Records of robot episodes:
-=-=-=-=-

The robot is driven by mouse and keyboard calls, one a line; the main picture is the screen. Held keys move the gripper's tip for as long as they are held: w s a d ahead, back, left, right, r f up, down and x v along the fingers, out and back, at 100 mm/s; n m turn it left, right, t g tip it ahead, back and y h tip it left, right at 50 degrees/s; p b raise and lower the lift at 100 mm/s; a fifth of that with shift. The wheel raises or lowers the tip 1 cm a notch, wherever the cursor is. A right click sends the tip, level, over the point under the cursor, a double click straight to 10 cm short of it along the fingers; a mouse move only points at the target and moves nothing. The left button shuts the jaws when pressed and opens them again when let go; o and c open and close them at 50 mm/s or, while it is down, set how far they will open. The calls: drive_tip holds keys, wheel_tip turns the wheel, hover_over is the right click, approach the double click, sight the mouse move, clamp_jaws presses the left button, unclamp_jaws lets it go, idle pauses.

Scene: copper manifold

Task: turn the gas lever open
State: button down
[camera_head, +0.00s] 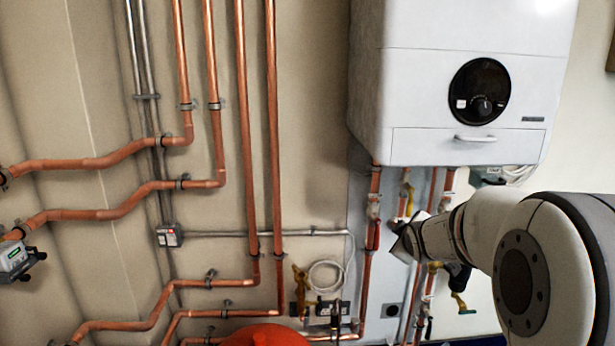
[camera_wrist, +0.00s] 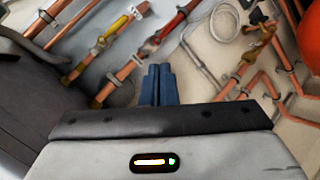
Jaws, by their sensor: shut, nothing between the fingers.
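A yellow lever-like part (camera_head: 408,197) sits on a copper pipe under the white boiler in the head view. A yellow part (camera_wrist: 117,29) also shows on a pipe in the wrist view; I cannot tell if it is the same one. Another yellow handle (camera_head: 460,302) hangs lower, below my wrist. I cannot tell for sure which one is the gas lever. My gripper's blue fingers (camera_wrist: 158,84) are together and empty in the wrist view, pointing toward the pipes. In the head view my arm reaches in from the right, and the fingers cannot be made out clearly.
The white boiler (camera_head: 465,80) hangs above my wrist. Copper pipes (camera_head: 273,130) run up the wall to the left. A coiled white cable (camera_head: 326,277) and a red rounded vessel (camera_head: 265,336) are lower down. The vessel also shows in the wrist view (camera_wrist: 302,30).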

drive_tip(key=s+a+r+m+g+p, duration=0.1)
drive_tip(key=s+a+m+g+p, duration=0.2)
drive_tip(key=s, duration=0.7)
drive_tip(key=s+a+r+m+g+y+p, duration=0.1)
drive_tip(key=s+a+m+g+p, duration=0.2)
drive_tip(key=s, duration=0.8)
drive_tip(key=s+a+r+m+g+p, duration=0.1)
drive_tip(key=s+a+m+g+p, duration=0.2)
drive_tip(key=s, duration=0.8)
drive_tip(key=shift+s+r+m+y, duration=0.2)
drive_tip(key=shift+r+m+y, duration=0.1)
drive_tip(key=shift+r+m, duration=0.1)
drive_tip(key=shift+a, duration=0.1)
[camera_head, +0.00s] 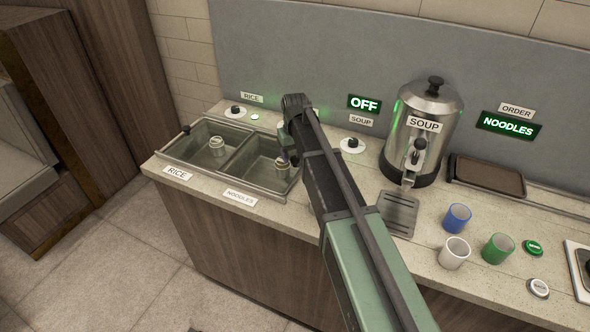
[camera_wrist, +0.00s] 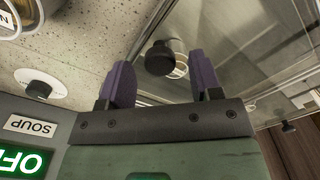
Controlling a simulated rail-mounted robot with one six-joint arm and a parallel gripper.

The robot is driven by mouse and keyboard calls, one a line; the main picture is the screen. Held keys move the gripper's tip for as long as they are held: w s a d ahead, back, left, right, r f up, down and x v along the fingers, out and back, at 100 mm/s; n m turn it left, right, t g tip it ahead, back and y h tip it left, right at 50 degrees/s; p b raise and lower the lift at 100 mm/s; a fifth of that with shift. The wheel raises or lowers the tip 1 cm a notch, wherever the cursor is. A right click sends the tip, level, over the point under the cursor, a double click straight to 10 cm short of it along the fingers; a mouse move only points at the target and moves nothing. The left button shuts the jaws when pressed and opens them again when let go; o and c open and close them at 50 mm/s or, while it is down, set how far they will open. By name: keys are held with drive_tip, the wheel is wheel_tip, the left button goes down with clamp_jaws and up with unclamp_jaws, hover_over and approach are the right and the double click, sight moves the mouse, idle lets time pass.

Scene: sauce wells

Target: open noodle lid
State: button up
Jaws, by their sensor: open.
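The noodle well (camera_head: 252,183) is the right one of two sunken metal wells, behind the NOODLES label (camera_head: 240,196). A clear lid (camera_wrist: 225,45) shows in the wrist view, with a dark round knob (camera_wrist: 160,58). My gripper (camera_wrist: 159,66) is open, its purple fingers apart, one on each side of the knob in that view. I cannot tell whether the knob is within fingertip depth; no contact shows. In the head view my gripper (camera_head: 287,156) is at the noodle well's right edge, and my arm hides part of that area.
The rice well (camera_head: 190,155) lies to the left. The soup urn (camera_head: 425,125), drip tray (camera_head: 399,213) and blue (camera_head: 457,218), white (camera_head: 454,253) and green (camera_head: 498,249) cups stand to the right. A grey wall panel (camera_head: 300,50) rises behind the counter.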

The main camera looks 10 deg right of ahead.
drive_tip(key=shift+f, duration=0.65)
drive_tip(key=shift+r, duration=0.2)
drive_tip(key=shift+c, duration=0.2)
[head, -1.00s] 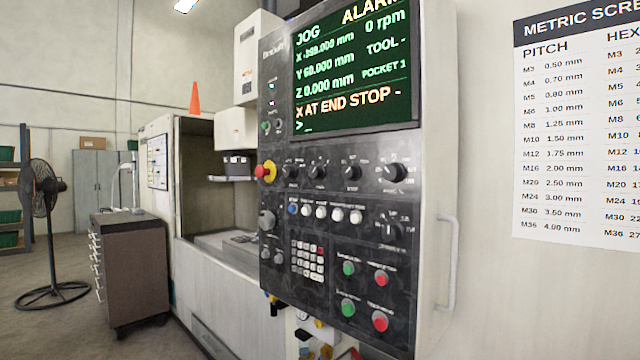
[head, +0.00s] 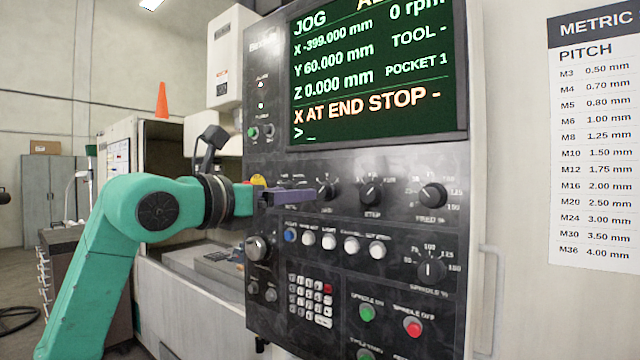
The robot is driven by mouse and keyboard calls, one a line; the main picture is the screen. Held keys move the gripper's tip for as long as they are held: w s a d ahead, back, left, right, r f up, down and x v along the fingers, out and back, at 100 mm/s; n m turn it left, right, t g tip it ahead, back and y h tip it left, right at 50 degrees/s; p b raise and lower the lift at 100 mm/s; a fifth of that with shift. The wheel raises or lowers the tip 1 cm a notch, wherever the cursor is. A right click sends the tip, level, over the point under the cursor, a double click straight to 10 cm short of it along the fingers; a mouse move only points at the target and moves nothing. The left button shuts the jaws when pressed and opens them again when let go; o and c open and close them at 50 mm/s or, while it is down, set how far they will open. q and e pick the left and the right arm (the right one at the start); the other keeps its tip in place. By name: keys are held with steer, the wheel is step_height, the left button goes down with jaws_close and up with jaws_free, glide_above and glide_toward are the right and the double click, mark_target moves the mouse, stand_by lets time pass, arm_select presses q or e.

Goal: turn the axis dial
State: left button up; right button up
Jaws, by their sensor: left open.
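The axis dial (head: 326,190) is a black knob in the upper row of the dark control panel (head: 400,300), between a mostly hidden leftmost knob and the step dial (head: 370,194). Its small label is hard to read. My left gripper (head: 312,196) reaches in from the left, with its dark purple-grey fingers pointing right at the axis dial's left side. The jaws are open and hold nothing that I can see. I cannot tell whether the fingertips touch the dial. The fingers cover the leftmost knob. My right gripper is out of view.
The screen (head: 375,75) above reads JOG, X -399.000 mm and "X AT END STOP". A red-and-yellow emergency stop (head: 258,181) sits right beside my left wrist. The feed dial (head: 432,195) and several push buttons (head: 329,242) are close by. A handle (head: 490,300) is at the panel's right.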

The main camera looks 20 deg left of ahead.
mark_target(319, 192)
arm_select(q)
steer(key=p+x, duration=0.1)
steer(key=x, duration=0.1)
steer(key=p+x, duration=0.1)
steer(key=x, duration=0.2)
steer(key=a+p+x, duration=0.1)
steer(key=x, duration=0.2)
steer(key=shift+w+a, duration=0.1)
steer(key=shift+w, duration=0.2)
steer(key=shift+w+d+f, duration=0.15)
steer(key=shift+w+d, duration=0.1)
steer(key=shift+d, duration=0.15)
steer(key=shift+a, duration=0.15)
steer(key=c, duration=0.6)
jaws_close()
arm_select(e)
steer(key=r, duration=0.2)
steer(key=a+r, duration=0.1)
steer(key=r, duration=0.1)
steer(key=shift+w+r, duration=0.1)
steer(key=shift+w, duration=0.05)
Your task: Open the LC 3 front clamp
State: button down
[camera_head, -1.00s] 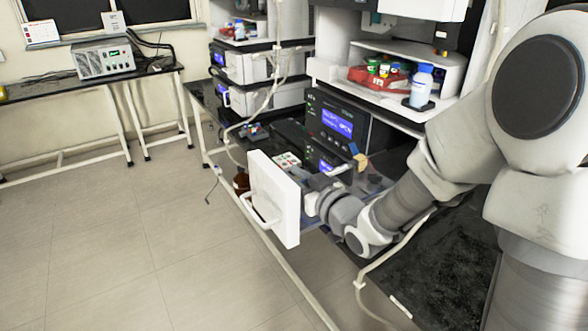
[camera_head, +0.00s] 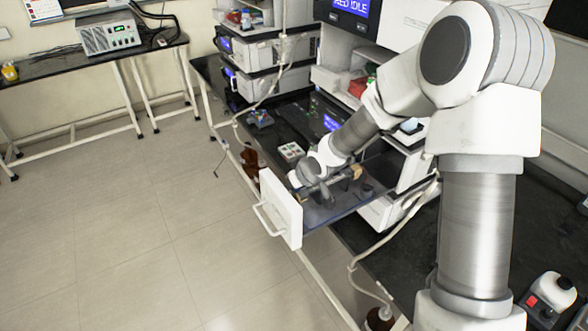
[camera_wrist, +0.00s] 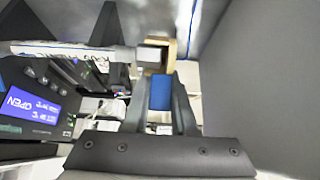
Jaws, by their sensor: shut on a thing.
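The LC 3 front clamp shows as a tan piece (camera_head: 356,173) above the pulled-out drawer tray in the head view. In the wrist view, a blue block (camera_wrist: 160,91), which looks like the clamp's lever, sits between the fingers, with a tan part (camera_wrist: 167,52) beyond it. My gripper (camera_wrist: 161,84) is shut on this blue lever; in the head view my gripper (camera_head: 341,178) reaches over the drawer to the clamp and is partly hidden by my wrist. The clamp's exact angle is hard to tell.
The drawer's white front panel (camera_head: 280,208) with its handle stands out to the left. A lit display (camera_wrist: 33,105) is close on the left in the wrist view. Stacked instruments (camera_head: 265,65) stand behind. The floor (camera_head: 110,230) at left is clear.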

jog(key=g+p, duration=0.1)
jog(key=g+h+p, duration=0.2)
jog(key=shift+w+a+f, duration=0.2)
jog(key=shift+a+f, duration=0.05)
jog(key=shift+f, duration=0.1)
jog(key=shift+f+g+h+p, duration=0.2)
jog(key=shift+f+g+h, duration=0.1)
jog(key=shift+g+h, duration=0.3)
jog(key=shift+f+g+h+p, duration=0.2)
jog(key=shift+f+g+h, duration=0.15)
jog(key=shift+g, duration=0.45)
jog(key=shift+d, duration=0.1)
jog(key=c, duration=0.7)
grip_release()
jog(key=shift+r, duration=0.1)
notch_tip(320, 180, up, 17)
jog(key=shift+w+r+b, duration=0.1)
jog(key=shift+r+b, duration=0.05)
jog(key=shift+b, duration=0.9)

-=-=-=-=-

TASK BRIEF:
Copy each line above where the string "Scene" occurs.

EXPECTED OUTPUT:
Scene: copper manifold
Scene: sauce wells

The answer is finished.